PB : Ces digues pour la protection des biens et des personnes appartiennent et sont gérées par l'État. Lors de la création de la compétence Gemapi, en 2014, il a été dit que l'État continuerait à les gérer pour le compte de l'autorité gemapienne durant dix ans, soit jusqu'au 28 janvier 2024. Certains ont pu anticiper, d'autres pas. Une possibilité était ouverte de passer une convention de gestion avec l'État afin de discuter de ce que les gestionnaires récupéreront et dans quel état… Quitte à ce que des travaux soient réalisés. Peu de conventions ont pu être signées : de nombreux gestionnaires ont eu du mal à identifier les ouvrages qui allaient leur être transférés (étape essentielle pour engager la suite).

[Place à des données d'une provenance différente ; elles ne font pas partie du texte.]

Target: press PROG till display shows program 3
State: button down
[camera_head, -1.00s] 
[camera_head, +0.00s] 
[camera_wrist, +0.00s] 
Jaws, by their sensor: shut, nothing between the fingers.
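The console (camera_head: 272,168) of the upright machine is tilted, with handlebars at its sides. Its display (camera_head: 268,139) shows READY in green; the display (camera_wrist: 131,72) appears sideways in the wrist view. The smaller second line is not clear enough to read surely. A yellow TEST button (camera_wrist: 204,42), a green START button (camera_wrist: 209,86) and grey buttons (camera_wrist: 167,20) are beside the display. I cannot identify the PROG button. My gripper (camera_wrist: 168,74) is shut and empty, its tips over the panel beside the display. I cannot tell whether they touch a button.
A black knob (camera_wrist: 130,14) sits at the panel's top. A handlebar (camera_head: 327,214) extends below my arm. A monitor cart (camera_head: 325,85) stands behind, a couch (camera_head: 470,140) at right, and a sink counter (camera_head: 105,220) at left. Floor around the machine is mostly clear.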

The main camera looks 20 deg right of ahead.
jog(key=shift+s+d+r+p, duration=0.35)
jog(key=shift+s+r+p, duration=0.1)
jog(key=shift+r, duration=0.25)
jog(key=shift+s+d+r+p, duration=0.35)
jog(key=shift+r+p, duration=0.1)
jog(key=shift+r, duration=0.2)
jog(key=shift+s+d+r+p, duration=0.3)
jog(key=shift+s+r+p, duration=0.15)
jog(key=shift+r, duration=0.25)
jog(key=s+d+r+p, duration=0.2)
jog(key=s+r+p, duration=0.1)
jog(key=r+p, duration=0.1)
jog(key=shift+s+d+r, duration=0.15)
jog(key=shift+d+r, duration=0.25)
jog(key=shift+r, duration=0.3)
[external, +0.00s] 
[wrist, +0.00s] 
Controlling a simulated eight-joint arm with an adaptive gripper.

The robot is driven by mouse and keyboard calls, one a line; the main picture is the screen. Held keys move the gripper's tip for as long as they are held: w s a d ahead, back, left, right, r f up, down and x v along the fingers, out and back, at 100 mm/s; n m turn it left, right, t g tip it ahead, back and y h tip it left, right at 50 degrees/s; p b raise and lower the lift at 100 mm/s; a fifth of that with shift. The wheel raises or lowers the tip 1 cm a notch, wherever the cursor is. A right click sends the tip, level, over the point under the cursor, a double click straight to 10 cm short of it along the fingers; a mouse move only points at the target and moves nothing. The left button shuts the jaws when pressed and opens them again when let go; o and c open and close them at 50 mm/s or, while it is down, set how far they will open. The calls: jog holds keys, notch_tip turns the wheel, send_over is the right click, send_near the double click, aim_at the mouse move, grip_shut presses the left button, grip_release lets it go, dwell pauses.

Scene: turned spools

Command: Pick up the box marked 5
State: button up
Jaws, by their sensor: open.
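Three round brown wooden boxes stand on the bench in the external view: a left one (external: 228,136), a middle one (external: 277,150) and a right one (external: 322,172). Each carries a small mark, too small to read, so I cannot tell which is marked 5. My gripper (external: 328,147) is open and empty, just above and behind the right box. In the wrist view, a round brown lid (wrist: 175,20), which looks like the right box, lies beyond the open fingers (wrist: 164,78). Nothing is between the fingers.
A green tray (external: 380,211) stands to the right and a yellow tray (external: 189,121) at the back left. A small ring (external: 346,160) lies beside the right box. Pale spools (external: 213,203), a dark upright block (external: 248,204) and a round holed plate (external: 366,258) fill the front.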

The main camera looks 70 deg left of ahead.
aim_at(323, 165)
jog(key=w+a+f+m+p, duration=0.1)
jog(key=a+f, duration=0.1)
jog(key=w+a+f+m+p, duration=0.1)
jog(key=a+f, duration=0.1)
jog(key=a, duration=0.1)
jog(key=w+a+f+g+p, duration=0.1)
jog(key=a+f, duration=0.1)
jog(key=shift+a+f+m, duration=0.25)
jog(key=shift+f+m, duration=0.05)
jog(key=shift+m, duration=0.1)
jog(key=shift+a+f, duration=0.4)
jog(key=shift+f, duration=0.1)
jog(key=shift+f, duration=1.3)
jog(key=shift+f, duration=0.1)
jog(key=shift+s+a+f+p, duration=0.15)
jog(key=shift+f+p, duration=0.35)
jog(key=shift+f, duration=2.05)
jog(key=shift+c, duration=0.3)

Désormais, les gestionnaires doivent travailler sur les conventions de transfert pour la mise à disposition des ouvrages en janvier 2024. Ce document est important. Car, après le 28 janvier 2024, l'État ne pourra plus ni gérer ni engager de dépenses dans le cadre de son ancienne maîtrise d'ouvrage et le gemapien va en récupérer la gestion. Si la convention existe, des fonds Barnier complémentaires permettront aux gestionnaires de bénéficier de financements à 80 % jusqu'en 2027. Les gestionnaires peuvent également décider de ne pas reprendre la gestion de ces ouvrages mais, très souvent, ce sont des dispositifs dont l'utilité n'est pas à remettre en question. Pour qu'il revienne à l'État d'être responsable d'un éventuel sur-aléa lié à l'ouvrage, la collectivité compétente doit réaliser la démarche de neutralisation administrative avant janvier 2024, date de transfert de la gestion. À défaut, le transfert est automatique selon la loi Maptam.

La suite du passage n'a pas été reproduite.